Bob Wurth is outraged to find glass shards repeatedly shattered on a public beach entrance where he walks his dog twice a day. Photo Patrick Woods / Sunshine Coast Daily.
Bob Wurth is outraged to find glass shards repeatedly shattered on a public beach entrance where he walks his dog twice a day. Photo Patrick Woods / Sunshine Coast Daily.

Dog walker takes action against beach entrance ‘glassings’

A BLOOD-stained footpath and large shards of broken glass spurred a resident to take action against a spate of “glassings” he believes target dog walkers using a popular beach entrance.

Each day for a week in late May, Battery Hill resident Bob Wurth found and cleared shattered glass strewn across the footpath, which leads to a beach access nearby the Currimundi State School.

The situation appeared to escalate last Saturday, when Mr Wurth discovered a bloodstained footpath alongside large shards of broken bottles and containers.

Mr Wurth said he believed dog walkers such as himself were the target, but the public thoroughfare was often used by students, barefoot beachgoers and people out walking their pooch.

Bob Wurth said what started as small shards of broken glass escalated to large chunks.
Bob Wurth said what started as small shards of broken glass escalated to large chunks.

He called police, who he said advised the Sunshine Coast Council was the acting authority.

“I have a theory that whoever is creating this danger is trying to harm people and particularly those who are walking their dogs,” Mr Wurth said.

“Dog poo has occasionally been found on that footpath and many of the visitors, walking their own dogs, pick up the droppings and put them in the bin.

“Up until (Saturday) the scattered shards of glass have been small, although they would cut the feet of walkers and dogs.”

Bob Wurth took it upon himself to put a stop to broken shards of glass being strewn out on a popular beach entrance. Photo Patrick Woods / Sunshine Coast Daily.
Bob Wurth took it upon himself to put a stop to broken shards of glass being strewn out on a popular beach entrance. Photo Patrick Woods / Sunshine Coast Daily.

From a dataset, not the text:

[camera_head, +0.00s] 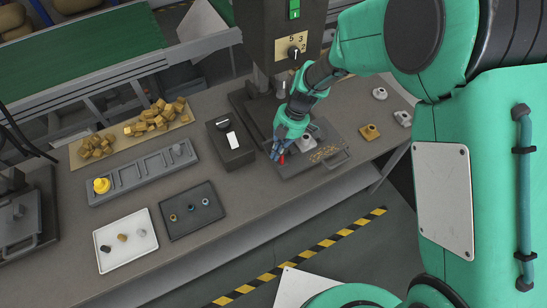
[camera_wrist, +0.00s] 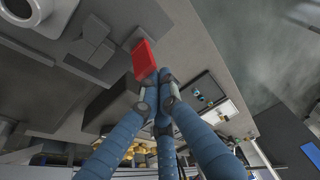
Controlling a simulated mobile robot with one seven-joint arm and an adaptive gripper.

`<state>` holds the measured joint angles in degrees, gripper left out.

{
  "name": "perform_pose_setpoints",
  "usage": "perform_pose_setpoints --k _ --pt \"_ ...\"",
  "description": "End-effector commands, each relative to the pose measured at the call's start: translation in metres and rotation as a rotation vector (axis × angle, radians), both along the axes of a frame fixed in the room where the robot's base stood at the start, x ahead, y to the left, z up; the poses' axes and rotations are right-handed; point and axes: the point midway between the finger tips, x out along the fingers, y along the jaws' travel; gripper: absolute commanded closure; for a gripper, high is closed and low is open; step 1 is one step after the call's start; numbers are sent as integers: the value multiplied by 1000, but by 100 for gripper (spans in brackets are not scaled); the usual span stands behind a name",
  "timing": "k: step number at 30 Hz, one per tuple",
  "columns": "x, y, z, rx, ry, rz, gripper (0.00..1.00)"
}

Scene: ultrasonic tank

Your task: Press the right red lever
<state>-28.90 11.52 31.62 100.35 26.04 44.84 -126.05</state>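One red lever (camera_wrist: 144,58) shows in the wrist view as a red block on a grey fixture, just beyond my fingertips. In the head view a small part of the red lever (camera_head: 282,159) shows beside my fingers, at the left end of a dark tray-like plate (camera_head: 328,154). A second red lever is not visible. My gripper (camera_head: 277,150) has blue fingers and reaches down to the lever. In the wrist view my gripper (camera_wrist: 160,90) has its fingertips drawn close together with nothing between them. Its fingers overlap the lower end of the lever, and I cannot tell whether they touch it.
A black box (camera_head: 231,148) with a white label stands left of my gripper. A machine column (camera_head: 287,45) with a dial rises behind. A grey slotted tray (camera_head: 140,175), a dark tray (camera_head: 181,233) and a white tray (camera_head: 110,262) lie further left. Brass pieces (camera_head: 150,118) lie behind them.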

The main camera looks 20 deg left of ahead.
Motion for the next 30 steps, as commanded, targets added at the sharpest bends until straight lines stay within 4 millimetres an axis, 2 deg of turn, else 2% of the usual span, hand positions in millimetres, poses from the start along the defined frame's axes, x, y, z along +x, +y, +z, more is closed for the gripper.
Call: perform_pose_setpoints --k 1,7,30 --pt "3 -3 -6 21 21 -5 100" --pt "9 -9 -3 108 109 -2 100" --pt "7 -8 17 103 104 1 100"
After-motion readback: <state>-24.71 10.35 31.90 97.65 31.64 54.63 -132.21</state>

Mr Wurth described the act as “horrendous”, but thankfully the “perpetrator” had not returned since a council officer cleaned up and staked out the area for hours last weekend.

“I told (the officer) that the latest ‘glassing’ was a step up from the daily scattering of mere shards of glass,” Mr Wurth said.

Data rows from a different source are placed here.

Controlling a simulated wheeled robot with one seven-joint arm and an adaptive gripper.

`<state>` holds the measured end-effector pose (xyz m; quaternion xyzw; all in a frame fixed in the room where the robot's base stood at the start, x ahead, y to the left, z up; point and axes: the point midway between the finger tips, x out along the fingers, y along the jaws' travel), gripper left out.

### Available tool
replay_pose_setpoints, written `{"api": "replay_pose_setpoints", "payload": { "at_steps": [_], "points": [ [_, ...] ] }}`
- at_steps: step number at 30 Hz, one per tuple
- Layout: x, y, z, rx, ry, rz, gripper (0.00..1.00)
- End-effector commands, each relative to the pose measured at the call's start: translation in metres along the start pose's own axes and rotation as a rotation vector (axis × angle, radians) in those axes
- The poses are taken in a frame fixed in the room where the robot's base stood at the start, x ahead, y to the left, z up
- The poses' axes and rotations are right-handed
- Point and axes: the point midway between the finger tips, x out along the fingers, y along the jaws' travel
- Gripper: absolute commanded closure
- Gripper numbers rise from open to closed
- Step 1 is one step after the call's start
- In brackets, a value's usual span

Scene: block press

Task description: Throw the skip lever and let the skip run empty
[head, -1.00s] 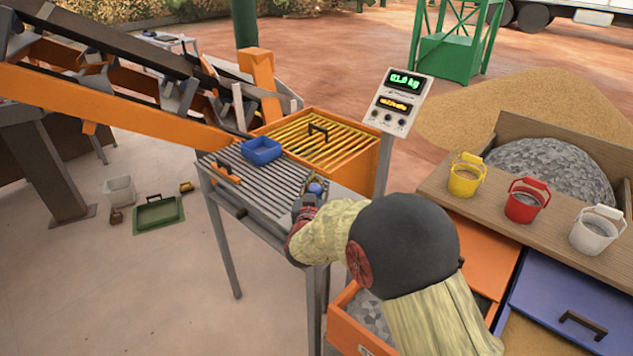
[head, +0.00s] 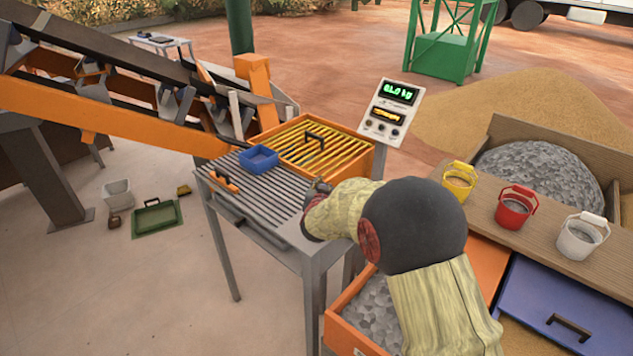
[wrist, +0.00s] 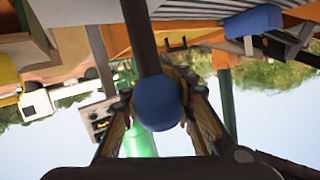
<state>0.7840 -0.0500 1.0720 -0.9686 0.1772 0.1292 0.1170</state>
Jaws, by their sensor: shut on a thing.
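The lever shows in the wrist view as a dark rod (wrist: 140,38) with a round blue knob (wrist: 158,105). My gripper (wrist: 158,92) has its fingers on both sides of the knob and is shut on it. In the head view my gripper (head: 319,186) is at the right edge of the slatted grey table (head: 265,200), and my forearm hides most of the lever. I cannot tell which part is the skip.
A small blue tray (head: 259,157) lies on the slats. A display post (head: 391,112) stands behind my gripper. Yellow (head: 459,180), red (head: 515,208) and white (head: 582,236) buckets stand on a wooden ledge at right. An orange bin of gravel (head: 345,318) is below my arm.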

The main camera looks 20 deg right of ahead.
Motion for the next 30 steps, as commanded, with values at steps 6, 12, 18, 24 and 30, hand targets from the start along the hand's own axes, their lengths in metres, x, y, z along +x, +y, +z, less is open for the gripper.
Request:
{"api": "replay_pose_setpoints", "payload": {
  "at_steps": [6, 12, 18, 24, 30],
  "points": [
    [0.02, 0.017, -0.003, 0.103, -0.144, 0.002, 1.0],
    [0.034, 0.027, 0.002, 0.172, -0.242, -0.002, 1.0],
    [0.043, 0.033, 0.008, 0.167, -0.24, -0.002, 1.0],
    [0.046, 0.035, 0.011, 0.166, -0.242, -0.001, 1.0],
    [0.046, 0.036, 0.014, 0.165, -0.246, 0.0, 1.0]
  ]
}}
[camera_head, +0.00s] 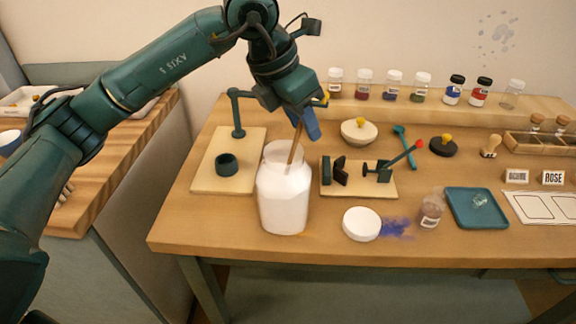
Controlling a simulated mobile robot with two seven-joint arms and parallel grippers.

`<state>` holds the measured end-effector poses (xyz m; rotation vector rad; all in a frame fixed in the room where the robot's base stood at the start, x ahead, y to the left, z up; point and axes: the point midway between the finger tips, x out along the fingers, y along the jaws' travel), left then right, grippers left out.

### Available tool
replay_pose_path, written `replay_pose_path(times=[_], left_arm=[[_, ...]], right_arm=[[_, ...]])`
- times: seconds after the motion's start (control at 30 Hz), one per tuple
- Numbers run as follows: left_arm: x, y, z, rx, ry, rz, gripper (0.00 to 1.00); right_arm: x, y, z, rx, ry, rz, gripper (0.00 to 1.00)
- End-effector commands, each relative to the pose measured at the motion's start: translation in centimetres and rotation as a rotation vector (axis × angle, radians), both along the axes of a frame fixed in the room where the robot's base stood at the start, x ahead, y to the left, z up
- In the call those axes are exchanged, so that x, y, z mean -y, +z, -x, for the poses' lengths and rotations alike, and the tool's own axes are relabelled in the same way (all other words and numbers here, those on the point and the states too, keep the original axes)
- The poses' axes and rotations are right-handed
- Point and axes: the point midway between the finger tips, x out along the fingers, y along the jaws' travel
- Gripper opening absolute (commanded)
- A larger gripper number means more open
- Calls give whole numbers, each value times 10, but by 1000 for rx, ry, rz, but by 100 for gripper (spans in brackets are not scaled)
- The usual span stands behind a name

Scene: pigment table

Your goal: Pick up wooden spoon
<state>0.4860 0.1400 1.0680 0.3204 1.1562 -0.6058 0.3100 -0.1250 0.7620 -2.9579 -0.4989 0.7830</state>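The wooden spoon (295,146) stands tilted in the open mouth of a white jar (284,205). Only a brown length of its handle shows, leaning up to the right; its lower end is hidden in the jar. My left gripper (309,121) points down just above the jar mouth, with a blue finger right beside the upper part of the handle. The handle's top passes behind or into the gripper. I cannot tell whether the fingers are closed on it. My right gripper is not in view.
A board with a dark stand and ring (227,164) is left of the jar; a board with a red-knobbed lever (378,171) is right. A white lid (361,224) lies in front beside blue powder. Several small jars (393,86) line the back shelf. A teal tray (476,209) sits farther right.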

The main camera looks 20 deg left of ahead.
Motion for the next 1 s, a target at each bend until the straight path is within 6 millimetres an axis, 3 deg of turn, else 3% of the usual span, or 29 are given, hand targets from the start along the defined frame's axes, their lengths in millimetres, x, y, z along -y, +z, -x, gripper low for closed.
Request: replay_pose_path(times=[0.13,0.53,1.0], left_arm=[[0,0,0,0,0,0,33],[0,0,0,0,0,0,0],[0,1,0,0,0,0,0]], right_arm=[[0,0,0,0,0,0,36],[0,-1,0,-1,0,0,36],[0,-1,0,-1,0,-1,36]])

“He said there were even broken beer bottles on the pavement.

“I believe that the perpetrator was out to injure people walking to the beach in the dark possibly before sunrise.”

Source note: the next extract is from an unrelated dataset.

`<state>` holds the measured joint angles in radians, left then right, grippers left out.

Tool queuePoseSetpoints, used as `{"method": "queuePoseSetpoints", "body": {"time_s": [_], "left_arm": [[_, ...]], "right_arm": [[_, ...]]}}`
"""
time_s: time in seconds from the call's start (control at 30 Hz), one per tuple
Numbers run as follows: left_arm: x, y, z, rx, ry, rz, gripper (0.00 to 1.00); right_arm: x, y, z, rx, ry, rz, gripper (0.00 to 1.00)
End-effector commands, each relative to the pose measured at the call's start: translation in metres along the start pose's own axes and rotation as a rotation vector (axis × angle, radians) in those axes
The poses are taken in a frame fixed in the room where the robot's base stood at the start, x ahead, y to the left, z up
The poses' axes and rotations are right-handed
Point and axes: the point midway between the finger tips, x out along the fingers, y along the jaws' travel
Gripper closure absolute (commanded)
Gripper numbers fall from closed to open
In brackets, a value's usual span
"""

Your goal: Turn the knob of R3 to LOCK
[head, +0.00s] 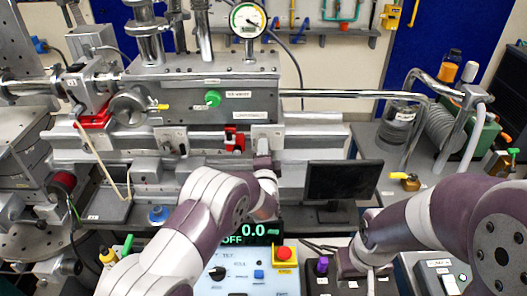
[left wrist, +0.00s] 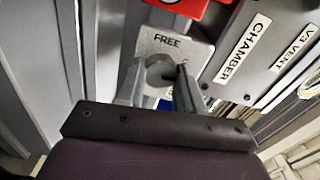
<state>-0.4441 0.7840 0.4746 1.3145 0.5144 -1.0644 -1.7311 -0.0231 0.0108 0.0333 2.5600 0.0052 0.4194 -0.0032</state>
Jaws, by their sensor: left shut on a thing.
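A light grey plate marked FREE (left wrist: 172,44) shows in the left wrist view, with a grey knob (left wrist: 160,70) at its lower part. My left gripper (left wrist: 158,82) is shut on this knob, one finger on each side. A second marking at the plate's right is partly hidden by a finger. No R3 label is readable. In the head view my left gripper (head: 263,160) reaches the front of the grey machine, right of a red clamp (head: 235,138), and hides the knob. My right gripper (head: 358,266) is low at the right, and its fingers are unclear.
A dark monitor (head: 343,180) stands right of my left gripper. Below is a control box (head: 240,274) with a red button (head: 284,253). A purple knob (head: 322,265) is close to my right gripper. A CHAMBER label (left wrist: 240,50) is beside the plate.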

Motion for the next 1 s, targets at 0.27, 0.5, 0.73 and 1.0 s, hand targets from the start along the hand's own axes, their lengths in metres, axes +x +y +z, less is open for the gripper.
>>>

A Sunshine Coast Council spokesman said safety was one of council’s highest priorities.

“Council received a report of broken glass on a path way in Battery Hill on Saturday, May 30 and immediately attended to clean up the area,” they said.

“This was the first time council had received a report regarding broken glass in the area, however if there was evidence that it was a recurring problem, council could undertake further investigation and consider referring to the Queensland police.”

The police have been contacted for comment.